I have written my initial unoptimised solution on the top of my ( badly written ) submission. Complexity O(N\sqrt Q\log N) ( The weird complexity is because the block size is \frac{N}{\sqrt Q} ). Although I think the intended complexity is O ( (N+Q) \sqrt N ).
Main optimisations I did to the initial solution:
- Instead of a trie, I used something similar to this
- Only calculated the denominator in the query and multiplied it by (r-l+1)! afterwards.
Precompute all subarrays having range as follows:
[ i*\sqrt{n} , j*\sqrt{n}-1 ]
For all i \lt j
Which will be O({\sqrt{n}}^3) = O(n*\sqrt{n})
(Basically use MO’s algorithm (similar to it) for doing this)
PS : this can be helpful in many online query questions where people generally can’t use MOs algorithm.
Then use those precomputed segments in query part.

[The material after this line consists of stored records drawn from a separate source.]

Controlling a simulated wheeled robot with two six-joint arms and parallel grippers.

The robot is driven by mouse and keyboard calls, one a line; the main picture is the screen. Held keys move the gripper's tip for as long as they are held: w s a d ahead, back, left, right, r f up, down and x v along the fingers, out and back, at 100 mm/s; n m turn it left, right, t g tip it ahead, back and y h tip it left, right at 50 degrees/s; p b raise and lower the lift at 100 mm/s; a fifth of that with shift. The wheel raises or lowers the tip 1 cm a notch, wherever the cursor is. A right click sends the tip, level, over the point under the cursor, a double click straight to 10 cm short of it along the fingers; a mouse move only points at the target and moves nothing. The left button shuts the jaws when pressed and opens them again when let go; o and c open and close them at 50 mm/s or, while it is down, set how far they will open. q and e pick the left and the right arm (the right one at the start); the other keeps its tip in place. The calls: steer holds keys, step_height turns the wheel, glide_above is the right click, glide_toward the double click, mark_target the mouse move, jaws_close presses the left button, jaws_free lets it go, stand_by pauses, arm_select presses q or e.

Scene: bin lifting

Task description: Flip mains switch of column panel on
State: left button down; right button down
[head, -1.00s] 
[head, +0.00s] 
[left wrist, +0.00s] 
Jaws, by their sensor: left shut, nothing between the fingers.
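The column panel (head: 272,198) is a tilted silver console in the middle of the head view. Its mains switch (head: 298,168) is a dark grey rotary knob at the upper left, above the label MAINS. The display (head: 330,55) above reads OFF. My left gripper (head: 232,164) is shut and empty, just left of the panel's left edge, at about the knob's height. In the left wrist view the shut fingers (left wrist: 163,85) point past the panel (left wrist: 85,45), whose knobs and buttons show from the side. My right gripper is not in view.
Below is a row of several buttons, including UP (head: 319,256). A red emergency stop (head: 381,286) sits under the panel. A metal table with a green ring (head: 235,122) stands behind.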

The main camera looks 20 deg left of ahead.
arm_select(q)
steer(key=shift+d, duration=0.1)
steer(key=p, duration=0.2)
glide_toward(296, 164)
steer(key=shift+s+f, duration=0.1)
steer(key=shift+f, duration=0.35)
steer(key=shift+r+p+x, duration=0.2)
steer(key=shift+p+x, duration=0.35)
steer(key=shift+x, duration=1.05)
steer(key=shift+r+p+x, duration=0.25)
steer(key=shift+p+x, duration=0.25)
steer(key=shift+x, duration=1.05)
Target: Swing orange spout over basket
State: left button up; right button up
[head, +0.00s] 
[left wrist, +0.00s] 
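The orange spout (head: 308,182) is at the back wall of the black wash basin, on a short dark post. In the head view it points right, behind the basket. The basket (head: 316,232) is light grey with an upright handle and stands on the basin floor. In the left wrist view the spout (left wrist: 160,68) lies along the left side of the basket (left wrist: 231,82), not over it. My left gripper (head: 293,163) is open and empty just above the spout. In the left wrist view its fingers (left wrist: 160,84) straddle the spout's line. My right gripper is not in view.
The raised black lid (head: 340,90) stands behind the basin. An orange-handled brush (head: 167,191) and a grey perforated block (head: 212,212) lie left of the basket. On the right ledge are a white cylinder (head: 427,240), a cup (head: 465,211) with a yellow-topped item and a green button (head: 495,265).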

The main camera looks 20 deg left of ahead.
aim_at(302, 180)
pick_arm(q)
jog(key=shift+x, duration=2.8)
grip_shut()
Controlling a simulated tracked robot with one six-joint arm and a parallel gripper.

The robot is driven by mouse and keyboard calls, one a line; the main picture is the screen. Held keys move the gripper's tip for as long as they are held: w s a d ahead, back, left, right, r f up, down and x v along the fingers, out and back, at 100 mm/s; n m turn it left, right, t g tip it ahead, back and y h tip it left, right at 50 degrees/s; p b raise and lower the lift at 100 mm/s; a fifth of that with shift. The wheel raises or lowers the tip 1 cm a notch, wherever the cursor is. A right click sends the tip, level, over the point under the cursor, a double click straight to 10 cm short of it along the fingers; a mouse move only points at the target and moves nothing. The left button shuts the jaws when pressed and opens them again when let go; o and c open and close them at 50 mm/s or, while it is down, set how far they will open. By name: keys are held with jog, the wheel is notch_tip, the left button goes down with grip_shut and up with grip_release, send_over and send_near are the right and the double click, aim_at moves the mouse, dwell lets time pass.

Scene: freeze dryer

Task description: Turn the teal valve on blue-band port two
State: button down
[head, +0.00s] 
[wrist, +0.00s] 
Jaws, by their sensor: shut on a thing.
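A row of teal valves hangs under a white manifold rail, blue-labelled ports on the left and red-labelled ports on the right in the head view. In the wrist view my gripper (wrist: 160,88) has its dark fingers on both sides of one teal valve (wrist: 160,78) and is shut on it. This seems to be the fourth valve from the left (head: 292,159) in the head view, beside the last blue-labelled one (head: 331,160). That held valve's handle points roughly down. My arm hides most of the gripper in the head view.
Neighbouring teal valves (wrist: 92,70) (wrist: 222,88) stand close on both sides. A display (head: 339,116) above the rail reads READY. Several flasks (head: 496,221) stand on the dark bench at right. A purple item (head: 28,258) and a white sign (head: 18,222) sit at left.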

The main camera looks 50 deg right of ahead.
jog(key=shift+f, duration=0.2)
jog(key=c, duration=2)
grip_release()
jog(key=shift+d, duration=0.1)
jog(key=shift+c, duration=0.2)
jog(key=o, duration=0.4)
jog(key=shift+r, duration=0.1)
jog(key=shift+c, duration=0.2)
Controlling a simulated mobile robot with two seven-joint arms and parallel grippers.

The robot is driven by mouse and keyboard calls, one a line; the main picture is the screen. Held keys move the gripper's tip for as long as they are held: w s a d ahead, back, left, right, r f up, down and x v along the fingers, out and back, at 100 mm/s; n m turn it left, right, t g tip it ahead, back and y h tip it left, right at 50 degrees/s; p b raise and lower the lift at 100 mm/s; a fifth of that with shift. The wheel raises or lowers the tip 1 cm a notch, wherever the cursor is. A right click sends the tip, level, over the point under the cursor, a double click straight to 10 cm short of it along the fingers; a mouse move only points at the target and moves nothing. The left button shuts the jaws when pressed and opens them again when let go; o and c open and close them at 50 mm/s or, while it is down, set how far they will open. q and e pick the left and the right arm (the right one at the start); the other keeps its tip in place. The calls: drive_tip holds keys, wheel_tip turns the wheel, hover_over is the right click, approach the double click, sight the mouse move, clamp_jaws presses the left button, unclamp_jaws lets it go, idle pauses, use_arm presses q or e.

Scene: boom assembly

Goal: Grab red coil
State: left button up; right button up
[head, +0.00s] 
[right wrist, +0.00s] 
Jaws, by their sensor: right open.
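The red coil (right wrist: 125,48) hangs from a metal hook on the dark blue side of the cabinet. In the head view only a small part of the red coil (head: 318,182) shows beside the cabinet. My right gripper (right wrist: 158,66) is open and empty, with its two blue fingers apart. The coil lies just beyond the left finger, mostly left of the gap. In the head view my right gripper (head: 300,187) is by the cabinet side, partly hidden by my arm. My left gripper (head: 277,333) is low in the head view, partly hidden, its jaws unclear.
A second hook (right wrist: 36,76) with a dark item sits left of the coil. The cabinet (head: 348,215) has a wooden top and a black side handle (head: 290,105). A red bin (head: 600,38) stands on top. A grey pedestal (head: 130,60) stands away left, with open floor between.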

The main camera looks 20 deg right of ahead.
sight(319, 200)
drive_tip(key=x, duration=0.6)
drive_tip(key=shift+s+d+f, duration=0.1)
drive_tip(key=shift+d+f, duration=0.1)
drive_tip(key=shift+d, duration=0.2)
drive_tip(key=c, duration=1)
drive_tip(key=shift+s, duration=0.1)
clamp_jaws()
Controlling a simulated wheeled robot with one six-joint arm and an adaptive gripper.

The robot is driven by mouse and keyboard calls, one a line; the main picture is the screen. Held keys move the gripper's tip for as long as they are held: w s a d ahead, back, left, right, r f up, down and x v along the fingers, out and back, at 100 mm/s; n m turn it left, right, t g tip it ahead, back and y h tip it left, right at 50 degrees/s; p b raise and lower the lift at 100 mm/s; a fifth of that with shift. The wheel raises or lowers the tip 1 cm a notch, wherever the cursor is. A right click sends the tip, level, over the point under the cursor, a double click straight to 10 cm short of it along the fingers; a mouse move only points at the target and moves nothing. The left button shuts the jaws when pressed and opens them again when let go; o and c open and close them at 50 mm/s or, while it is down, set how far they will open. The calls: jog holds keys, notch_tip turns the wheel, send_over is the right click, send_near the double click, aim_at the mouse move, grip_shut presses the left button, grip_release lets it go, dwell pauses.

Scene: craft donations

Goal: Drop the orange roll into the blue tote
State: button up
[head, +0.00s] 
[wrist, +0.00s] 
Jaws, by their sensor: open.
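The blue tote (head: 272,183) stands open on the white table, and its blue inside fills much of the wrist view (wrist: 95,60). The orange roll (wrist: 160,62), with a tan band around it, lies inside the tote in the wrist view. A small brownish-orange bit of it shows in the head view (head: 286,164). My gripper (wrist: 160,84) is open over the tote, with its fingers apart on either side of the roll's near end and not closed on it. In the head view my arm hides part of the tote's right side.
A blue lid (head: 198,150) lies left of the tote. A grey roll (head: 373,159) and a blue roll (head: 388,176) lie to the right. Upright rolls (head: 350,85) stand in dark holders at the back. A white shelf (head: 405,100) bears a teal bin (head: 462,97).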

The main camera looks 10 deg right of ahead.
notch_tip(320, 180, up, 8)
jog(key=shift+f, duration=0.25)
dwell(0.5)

In each query you will have to add at most 2*\sqrt{n} new numbers to a precomputed segment.
Adding a number can be done in O(\log_2{n})
(Adding number requires finding frequency of a particular element in range l,r (hint : binary search on some other array))
So over all complexity for each query is
O(\sqrt{n}*\log_2{n}) in worst case.
My solution takes
O(n*\sqrt{n}+q*\sqrt{n}*\log_2{n}) in worst case and it passes for 100 points as well 
I think we can still try to remove \log_2{n)} part if needed.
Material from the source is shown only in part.